Kendini Değiştiren Çiçek kitabında ise; evrim ve yaşama tutunma çabası, doğanın çeşitliliği ve farklılıkların zenginliği söz konusudur. Farklı olanı anlama çabası verili olanın dışına çıkmaktır. Verili olanın dışına çıkmak; kendinden olmayanı anlamak, onun dünyasına dokunmak, önyargı ve korkulardan kurtulmayı gerektirir. Ön yargı ve korkunun olmadığı yerde sevgi ve güven hakimdir. Ancak sevgi ve güvenin hakim olduğu bir dünyada dayanışmak mümkündür ve iyi adına değişmek için atılmış adımlarda geç diye bir şey yoktur, en iyi gün bugündür.

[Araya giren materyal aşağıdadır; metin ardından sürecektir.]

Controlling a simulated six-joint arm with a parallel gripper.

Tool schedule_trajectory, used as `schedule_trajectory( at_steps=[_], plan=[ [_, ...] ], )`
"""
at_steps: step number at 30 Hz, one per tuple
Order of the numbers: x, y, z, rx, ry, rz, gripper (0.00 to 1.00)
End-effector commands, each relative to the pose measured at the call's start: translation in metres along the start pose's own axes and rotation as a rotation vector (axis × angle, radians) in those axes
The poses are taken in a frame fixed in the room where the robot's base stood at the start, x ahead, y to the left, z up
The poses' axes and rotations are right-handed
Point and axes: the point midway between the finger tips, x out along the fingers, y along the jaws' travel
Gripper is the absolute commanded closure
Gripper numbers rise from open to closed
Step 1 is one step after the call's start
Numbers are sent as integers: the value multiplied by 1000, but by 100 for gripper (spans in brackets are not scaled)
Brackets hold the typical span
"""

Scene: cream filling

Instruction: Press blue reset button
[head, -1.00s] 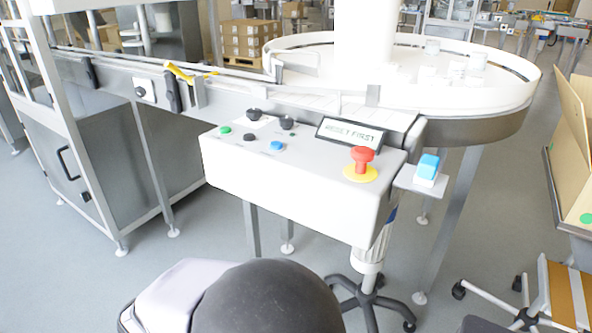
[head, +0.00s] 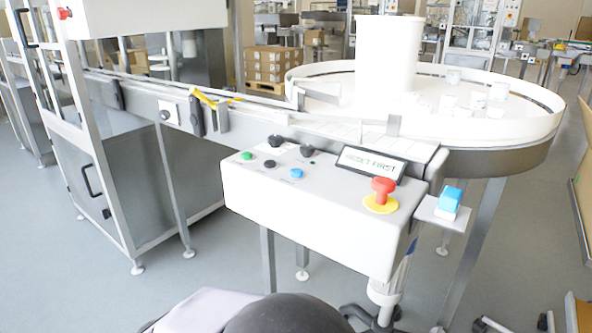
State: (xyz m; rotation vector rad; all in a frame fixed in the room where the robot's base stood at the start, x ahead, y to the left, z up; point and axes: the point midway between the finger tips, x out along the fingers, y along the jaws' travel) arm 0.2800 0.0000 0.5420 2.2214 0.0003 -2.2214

Muazzez Uslu Avcı’nın çocuk kitaplarını okurken, kurgunun bilinçli bir şekilde yetişkin bir insanı da içine çekebileceği şekilde tasarlandığını fark ettim. Kitaplarıyla çocuklara rehberlik ederken, belli ki ebeveynleri günlük yaşamın hengamesi içerisinde varlıklarını unuttukları kavramlar üzerine düşünmeye sevk ederken aynı zamanda farkındalık yaratmak istiyor. Kitapları kıymetli buldum, anlaşılması dileğiyle.